The value of loans to both investors and owner occupiers for new housing hit $3.64 billion in October, up by 1.8 per cent from September.

It was the second highest result ever recorded and only marginally below the all-time high of $3.67 billion in February this year.

CommSec economist Savanth Sebastian said the figures pointed to a boom in home building boom in 2015, which should help slow the recent surge in house prices.

“Interest rates are at record lows and we haven’t been building enough homes to house our growing population,” he said.

“So it is hardly a surprise that demand for homes is at record highs.”

Loans for owner occupiers buying or building new homes rose by 2.1 per cent to a record $2.85 billion.

For investors looking to build, loan approvals were up by a slim 0.5 per cent at $792 million for the month, and were 24 per cent higher than a year earlier.

Mr Sebastian said a surge in home building activity should help other sectors of the economy in 2015, such as retailing, boosting employment growth.

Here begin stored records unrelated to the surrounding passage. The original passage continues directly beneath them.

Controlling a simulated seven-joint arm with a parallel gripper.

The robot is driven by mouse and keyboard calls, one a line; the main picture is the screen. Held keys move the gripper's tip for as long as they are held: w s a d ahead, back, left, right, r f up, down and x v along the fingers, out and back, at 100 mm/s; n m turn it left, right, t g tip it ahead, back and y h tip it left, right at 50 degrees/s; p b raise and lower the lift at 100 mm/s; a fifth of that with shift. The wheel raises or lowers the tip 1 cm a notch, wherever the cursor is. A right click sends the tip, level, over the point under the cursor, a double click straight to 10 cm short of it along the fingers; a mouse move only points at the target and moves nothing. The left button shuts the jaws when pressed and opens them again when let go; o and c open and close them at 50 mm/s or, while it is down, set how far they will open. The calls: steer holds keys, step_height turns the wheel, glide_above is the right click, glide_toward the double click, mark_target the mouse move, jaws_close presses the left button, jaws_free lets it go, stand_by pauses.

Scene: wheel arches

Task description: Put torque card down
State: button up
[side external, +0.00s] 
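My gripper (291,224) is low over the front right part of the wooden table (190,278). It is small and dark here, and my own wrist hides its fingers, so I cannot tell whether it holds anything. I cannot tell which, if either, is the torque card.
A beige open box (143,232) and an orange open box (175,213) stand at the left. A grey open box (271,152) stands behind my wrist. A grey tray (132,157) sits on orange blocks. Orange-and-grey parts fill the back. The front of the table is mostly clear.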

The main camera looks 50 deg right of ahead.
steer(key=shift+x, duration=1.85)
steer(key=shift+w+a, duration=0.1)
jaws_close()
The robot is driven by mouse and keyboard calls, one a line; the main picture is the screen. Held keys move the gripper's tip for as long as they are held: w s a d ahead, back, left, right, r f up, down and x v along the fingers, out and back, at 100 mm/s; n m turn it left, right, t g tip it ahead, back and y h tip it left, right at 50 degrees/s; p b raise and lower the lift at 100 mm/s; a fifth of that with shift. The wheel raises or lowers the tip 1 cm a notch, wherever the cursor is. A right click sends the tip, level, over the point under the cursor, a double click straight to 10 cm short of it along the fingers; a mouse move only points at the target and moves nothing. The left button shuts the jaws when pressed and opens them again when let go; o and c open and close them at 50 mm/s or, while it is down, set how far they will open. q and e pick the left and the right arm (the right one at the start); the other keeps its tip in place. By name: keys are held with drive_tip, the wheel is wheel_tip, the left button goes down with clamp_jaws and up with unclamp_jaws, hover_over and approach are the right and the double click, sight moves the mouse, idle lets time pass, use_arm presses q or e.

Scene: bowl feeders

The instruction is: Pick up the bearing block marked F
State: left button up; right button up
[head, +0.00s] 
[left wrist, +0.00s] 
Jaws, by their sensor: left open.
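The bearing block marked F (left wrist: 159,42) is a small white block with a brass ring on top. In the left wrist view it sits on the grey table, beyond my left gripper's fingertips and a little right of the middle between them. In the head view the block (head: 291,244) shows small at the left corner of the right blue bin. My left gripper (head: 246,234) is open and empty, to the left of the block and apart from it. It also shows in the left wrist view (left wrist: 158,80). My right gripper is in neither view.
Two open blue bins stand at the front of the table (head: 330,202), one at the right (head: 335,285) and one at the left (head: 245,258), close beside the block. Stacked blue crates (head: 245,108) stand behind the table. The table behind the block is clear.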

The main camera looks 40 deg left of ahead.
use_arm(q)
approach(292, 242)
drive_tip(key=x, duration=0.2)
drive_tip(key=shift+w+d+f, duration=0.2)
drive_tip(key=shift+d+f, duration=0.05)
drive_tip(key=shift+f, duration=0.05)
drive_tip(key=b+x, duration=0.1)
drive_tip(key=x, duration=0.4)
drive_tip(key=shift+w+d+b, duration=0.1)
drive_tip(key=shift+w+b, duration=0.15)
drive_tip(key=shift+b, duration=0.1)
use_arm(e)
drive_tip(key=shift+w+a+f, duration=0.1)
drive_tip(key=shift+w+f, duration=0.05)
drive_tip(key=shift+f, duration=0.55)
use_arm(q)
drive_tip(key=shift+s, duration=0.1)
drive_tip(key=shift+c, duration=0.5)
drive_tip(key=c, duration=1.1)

ANZ senior property analyst David Cannington expects the housing markets to cool in the final months of 2014 because of weak consumer sentiment.

But he is upbeat about the outlook for the new year.

“Strong population gains, a strong investor appetite for housing and pent-up home buyer demand will go some way to offsetting the negative impact of tentative market sentiment,” Mr Cannington said.

“Solid growth in finance for residential construction and elevated building approvals, particularly for inner-city high-rise apartments, is likely to support building activity in 2015.”

JP Morgan economist Ben Jarman said lending to investors is still outstripping owner occupiers, but the margin is getting smaller.

Lending to investors rose 20 per cent in the year to October, half the pace witnessed in late 2013.

Growth for owner occupiers was almost flat.

Mr Jarman said reforms by the Australian Prudential Regulation Authority should have an impact on lending patterns in 2015.

APRA has flagged a crackdown on annual growth in lending to investors of more than 10 per cent, and closer scrutiny on risky lending practices.

Mr Jarman said he expected the moves to have an immediate effect.